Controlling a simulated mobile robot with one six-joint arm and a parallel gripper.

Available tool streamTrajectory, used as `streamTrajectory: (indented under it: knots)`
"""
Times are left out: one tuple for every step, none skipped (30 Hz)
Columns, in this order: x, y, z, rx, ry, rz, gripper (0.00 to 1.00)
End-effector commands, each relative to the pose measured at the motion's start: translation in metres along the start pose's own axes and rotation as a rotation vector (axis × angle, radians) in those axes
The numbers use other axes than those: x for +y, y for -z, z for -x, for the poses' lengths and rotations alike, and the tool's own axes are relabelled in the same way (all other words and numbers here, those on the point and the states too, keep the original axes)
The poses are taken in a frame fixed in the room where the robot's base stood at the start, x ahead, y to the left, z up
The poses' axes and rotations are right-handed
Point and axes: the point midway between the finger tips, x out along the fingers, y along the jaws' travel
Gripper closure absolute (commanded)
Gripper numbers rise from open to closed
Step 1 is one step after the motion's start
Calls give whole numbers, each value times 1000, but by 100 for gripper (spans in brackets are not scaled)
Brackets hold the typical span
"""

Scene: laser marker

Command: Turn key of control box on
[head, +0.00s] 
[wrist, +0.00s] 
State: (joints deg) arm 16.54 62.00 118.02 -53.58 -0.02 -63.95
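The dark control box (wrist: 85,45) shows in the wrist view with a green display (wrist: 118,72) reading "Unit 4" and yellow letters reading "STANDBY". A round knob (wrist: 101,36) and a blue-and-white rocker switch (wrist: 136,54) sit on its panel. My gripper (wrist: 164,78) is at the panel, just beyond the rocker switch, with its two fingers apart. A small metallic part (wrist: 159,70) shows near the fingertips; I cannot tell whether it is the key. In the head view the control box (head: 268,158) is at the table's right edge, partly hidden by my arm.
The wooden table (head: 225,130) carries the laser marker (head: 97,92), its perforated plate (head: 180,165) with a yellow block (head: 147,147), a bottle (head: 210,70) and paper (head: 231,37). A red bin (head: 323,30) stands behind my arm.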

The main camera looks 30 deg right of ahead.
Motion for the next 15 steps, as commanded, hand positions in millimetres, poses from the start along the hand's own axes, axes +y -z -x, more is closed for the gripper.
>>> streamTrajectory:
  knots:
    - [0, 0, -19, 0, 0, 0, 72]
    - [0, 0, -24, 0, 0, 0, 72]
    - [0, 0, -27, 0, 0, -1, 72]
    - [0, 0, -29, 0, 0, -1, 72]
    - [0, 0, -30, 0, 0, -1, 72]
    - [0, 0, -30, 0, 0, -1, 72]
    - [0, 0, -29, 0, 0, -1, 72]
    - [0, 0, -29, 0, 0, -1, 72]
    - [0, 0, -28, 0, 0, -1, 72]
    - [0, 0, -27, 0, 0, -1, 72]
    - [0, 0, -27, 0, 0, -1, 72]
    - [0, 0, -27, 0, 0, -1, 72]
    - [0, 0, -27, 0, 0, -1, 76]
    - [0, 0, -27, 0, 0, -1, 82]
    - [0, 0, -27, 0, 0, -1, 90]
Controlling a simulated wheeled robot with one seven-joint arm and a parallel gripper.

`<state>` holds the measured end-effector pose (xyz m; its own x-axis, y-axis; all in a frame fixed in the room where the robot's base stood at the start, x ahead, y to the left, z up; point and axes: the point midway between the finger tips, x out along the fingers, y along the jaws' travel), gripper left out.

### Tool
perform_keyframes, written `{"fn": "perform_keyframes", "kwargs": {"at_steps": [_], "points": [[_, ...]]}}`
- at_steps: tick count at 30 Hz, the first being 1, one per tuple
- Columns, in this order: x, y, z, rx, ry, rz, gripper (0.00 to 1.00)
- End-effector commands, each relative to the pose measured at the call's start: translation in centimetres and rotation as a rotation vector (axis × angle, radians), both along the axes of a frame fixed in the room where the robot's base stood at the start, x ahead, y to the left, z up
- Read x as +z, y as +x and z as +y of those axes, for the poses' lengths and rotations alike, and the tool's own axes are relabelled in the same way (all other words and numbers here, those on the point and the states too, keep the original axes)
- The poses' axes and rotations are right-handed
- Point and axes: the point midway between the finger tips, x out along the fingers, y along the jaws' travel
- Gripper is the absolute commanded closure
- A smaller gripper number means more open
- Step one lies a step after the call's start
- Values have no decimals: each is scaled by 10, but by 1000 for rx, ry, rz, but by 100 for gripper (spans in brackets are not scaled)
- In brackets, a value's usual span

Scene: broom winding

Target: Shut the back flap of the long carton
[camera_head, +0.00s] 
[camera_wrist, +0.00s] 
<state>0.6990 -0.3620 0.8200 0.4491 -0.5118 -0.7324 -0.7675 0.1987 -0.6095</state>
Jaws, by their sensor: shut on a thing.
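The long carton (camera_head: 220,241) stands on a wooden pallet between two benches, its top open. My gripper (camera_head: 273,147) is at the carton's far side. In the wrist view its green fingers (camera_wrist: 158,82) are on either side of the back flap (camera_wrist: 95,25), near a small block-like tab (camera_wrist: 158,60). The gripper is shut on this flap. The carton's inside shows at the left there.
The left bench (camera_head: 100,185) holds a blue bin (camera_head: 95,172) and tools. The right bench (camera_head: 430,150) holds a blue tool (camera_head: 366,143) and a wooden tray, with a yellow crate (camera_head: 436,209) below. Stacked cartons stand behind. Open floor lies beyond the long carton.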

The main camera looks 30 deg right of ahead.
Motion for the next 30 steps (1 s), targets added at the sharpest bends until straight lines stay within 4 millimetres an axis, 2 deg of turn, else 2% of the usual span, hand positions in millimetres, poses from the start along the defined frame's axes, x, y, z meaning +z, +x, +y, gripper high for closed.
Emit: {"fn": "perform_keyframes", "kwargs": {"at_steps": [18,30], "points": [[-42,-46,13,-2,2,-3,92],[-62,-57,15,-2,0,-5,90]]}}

----------

What this task involves>
Give the number of lines above that hold the word "handed", and nothing more.

Solution below>
2